All Matches Stop If A Wrestler Gets Cut
Ensuring the safety of the wrestlers is something WWE takes very seriously. Since wrestling isn't always the safest, there are times when wrestlers will get scrapes, cuts, and other injuries while in the ring. It used to be a rule that if the cut was above the eye that couldn't be closed, the match would stop.
Now, if there's any sign of serious wounds the referee has the power to stop the match altogether to make sure there won't be any further injuries. If the wound can quickly be fixed up, the match will continue at a later point in the event if there's time.
The Tag Rope Has To Be Measured In Dallas, Texas
Those who aren't familiar with the tag rope in WWE wrestling should know that it's a smaller rope tied to the top turnbuckle. Wrestlers must hold onto the tag rope when they are waiting to get tagged by their partner. This is done to prevent the wrestlers from double-teaming their opponent.
The tag rope usually isn't given too much thought, except in Dallas, Texas. Before any sort of televised WWE show or live event, an independent inspector comes to measure the length of the tag rope. It must measure 18 inches diagonally and be certified twice a year.

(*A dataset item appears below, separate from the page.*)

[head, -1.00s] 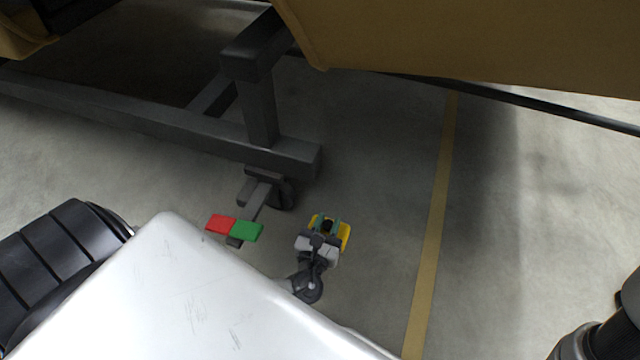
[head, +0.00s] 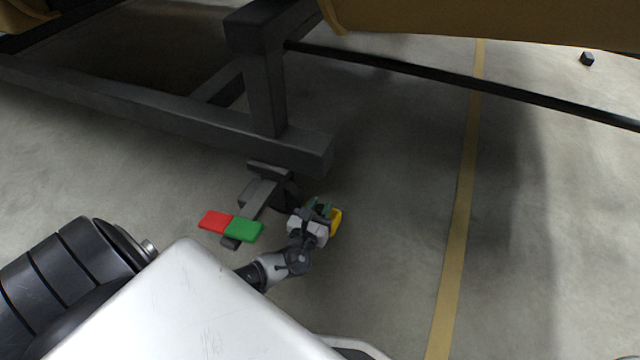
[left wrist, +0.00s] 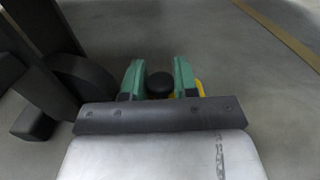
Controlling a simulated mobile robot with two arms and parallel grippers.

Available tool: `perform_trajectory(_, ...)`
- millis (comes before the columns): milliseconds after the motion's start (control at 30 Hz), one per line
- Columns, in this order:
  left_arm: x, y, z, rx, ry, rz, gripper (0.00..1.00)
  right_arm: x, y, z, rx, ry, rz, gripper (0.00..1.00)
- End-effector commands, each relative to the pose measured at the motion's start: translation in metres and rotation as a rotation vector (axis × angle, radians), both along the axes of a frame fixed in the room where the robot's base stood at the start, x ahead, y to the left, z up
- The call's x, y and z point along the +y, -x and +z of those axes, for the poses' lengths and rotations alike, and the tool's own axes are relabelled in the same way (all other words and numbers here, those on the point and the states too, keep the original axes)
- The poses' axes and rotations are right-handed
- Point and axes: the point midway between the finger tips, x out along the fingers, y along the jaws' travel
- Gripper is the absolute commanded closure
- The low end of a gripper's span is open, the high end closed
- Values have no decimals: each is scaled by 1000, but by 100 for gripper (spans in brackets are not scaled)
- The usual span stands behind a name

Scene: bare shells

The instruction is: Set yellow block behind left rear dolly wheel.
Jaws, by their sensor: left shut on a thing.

Heels And Babyfaces Can't Be Seen Together Outside The Ring
Those who are unfamiliar with the wrestling terms "heels" and "babyfaces" should know that it is referring to the types of opponents in a match. A heel is often thought of to be an evil villain-type wrestler, whereas a babyface is considered to be the hero or good-spirited opponent.
One huge rule that WWE places on the designated babyfaces and heels is that they are not allowed to travel together. Even when a babyface becomes a heel or vice versa they are still not permitted to be seen with a wrestler of the opposite category.